Symboles des promesses non tenues, dans la rue principale qui traverse Diacksao des lampadaires flambants neufs ont été installés il y a cinq ans, mais ils ne sont toujours pas alimentés en électricité. « Ils vont peut-être nous donner le courant à la veille des élections » ,ironisent les habitants de Diacksao qui savent que leurs édiles sont tout sauf des lumières.

Autre amélioration à mettre à l’actif du « pharaon Wade » comme ses thuriféraires aiment à l’appeler, la rue a été bitumée multipliant les accidents de « car rapide », jusqu’à ce que les habitants construisent, las d’interpeller le pouvoir, un dos d’âne de fortune. « La politique, c’est l’un des seuls moyens de se faire un peu d’argent. Nous avons monté un comité de soutien à Abdoulaye Wade. On milite pour le Chef de l’Etat, car c’est lui qui a le plus d’argent, mais je voterai pour Idrissa Seck », prévient Aïcha une étudiante en histoire qui a compris que c’est l’argent qui mène le petit monde dakarois.

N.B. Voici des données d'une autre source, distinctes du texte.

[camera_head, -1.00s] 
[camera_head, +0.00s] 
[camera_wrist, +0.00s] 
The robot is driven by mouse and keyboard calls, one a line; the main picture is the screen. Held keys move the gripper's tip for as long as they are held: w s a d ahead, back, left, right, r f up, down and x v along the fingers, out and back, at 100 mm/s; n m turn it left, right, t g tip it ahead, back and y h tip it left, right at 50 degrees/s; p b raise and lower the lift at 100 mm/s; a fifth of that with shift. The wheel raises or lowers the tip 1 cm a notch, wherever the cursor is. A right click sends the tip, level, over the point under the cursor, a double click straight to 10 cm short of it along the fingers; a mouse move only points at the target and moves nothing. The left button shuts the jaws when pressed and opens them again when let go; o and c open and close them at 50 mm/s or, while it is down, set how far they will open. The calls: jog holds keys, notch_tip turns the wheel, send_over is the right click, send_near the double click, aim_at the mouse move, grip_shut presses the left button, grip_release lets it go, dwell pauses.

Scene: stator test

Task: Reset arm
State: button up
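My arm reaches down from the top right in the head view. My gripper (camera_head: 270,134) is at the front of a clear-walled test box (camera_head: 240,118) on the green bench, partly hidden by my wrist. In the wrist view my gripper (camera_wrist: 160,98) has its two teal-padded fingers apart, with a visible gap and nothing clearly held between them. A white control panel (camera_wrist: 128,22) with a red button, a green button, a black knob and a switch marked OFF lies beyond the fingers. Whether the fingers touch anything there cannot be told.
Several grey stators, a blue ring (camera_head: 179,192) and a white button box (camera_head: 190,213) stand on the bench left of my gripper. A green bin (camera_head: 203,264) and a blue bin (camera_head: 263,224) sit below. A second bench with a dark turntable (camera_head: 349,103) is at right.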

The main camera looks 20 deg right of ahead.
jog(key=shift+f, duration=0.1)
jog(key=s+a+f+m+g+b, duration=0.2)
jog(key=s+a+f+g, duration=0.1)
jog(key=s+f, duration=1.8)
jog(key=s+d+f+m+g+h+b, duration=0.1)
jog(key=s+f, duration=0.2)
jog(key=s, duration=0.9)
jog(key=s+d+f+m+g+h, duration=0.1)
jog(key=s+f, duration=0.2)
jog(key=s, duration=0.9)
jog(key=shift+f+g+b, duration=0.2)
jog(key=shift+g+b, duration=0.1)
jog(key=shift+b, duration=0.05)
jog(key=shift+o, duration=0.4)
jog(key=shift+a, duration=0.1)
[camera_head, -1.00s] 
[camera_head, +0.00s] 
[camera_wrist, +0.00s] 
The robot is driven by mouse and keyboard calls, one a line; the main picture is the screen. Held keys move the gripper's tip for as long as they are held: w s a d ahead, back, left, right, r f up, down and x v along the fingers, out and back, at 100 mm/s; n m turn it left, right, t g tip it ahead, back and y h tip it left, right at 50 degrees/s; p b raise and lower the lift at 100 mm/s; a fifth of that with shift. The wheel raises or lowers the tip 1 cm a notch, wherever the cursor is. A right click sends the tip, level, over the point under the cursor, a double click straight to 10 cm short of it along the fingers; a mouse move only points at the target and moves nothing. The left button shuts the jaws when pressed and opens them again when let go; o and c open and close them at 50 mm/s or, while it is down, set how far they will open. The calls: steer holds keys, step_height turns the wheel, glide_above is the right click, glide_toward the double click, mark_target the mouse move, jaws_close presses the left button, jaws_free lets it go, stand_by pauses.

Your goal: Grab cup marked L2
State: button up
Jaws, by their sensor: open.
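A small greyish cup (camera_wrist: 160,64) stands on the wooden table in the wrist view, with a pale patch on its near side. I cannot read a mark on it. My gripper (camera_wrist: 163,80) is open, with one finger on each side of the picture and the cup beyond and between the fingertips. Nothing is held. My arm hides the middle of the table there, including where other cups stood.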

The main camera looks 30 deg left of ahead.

Lors des derniers mois, le quartier s’est un peu embelli, ce qui n’avait rien d’une mission impossible. Les deux premiers cyber cafés sont apparus. Sur quelques maisons, des étages supérieurs ont été construits, grâce à l’argent envoyés par les émigrés : « Si les portes de l’Europe se ferment, Diacksao va être complètement asphyxié. Notre gouvernement promet d’aider les Espagnols à combattre l’émigration clandestine, pour nous ce sont des traîtres. Certains jeunes ont investi tout l’argent de leur famille pour émigrer. Quand les Espagnols les renvoient au Sénégal, ils n’ont plus rien. Ils sont humiliés et ils n’ont pas les moyens de rembourser l’argent emprunté à leurs parents », estime un habitant du quartier qui s’interroge sur la santé mentale du président. « Comment peut-il accepter que les Espagnols renvoient les nôtres au Sénégal ? De quoi va –t-on vivre ? ». Wade amuse d’autant plus qu’il est perpétuellement en voyage. Il fuit régulièrement le Sénégal. Mais il est vrai qu’il ne voyage pas encore en pirogue. Il préfère les voyages en avion en compagnie d’une cohorte de « griots » qui chantent ses louanges au dessus des eaux tempétueuses de l’Atlantique. Mais c’est sans doute le propre des grands intellectuels ; depuis les hauteurs ils n’aperçoivent pas le commun des mortels : ceux qui ont la tête dans l’eau et qui rament sur le « grand bleu ».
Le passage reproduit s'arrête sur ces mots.